Rows from a dataset
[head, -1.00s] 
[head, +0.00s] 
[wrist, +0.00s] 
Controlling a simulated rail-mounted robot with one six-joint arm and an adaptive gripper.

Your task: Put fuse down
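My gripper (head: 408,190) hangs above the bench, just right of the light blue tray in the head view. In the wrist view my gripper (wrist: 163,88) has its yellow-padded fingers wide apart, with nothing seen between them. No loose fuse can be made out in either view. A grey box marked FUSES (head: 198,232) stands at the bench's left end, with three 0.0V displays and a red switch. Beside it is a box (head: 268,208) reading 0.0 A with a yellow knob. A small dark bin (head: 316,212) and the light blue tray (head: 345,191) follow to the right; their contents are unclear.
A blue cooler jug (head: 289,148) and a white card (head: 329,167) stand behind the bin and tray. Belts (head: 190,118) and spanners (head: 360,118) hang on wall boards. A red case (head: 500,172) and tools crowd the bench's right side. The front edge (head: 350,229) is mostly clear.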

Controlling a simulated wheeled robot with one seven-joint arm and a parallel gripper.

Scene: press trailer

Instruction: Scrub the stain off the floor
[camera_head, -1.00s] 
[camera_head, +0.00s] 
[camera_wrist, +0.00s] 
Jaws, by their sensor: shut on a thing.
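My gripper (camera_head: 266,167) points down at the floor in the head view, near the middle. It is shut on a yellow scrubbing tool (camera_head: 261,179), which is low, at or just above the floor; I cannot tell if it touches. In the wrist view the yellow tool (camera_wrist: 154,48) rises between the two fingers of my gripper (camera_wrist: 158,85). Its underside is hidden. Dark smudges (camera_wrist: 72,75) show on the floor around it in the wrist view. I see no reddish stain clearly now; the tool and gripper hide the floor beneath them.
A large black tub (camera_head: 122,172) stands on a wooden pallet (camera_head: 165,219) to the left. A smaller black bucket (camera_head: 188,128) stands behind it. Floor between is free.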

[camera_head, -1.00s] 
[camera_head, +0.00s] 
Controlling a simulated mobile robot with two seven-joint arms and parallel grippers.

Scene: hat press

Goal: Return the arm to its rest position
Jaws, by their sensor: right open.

### SET PROBLEM
How many lines in these entries contain the string "joint"? State the number and nothing more.

### PROBLEM SOLUTION
3